Schooled (sort of)

OK. Apparently, that wasn’t the Last Supper at the opening ceremony.

Except also, it clearly was:

The Paris 2024 organisers have apologised to Catholics and other Christian groups angered after a parody of Leonardo Da Vinci’s famous The Last Supper painting during the Olympics opening ceremony on Friday night.
A kitsch tableau parodied the iconic painting, recreating the biblical scene of Jesus Christ and his apostles sharing a last meal before crucifixion.

See?

However, this facebook post tells us (while dripping with condescending sarcasm):

It was not the Last Supper. It was a depiction of an ancient Greek Bacchanal.
Because, you know, the Olympics are ancient and Greek. Surprise!

Image link

But hang on.

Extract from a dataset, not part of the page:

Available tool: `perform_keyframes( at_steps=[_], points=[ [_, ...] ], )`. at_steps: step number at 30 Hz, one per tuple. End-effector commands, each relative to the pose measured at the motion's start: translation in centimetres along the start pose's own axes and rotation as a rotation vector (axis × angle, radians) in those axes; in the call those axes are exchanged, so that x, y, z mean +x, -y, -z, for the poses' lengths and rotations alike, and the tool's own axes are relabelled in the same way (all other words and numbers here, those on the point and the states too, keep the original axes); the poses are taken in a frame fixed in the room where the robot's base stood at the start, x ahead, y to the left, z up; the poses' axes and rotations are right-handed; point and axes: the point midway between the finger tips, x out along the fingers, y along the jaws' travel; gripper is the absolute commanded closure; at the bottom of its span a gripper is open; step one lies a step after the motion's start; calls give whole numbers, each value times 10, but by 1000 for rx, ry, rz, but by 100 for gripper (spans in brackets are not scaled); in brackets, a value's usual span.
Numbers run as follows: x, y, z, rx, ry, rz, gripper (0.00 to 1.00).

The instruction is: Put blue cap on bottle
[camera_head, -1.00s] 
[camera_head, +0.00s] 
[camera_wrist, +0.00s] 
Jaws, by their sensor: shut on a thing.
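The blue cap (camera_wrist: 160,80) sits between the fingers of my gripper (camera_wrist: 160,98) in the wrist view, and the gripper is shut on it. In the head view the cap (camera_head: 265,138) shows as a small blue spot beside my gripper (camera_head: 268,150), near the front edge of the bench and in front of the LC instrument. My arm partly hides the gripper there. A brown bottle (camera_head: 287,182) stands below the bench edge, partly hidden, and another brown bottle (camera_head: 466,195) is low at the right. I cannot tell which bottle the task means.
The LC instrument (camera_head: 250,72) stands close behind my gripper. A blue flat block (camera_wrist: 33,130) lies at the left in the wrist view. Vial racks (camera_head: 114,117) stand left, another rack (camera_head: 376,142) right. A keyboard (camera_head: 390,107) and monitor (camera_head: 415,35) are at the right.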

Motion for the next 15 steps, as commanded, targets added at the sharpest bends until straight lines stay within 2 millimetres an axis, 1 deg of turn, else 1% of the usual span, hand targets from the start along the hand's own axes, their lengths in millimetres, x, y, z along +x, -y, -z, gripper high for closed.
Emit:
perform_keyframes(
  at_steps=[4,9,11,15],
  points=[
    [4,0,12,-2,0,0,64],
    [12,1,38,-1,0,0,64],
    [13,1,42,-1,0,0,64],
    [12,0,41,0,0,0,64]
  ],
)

It was the Last Supper – the organisers foolishly apologised for that above – and Bacchanalia (the plural) were a ROMAN thing, not a Greek thing.
Bacchus was the Roman god of wine. He wasn’t Greek.

So actually, the Olympics are ancient and… er… Roman? No. Because that wasn’t a depiction of a Bacchanal. It was a depiction of the Last Supper with some added Dionysus.

Dionysian Mysteries are the Greek thing on which Bacchanalia were based: parties in honour of their god of wine-making: Dionysus.
Dionysus was also god of… just off the top of my head:

Orchards and fruit, vegetation, fertility, festivity, insanity, ritual madness, religious ecstasy, and theatre.

And yes – if you saw that bit of the opening ceremony – that does seem to fit the bill a little more accurately.

But if you’re going to write 500 words on how stupid people were to think that was the Last Supper (which it was), then at least get your facts straight. Because, as mentioned above:

The Bacchanalia were Roman festivals of Bacchus, the Greco-Roman god of wine, freedom, intoxication and ecstasy. They were based on the Greek Dionysia and the Dionysian Mysteries, and probably arrived in Rome c. 200 BC via the Greek colonies in southern Italy.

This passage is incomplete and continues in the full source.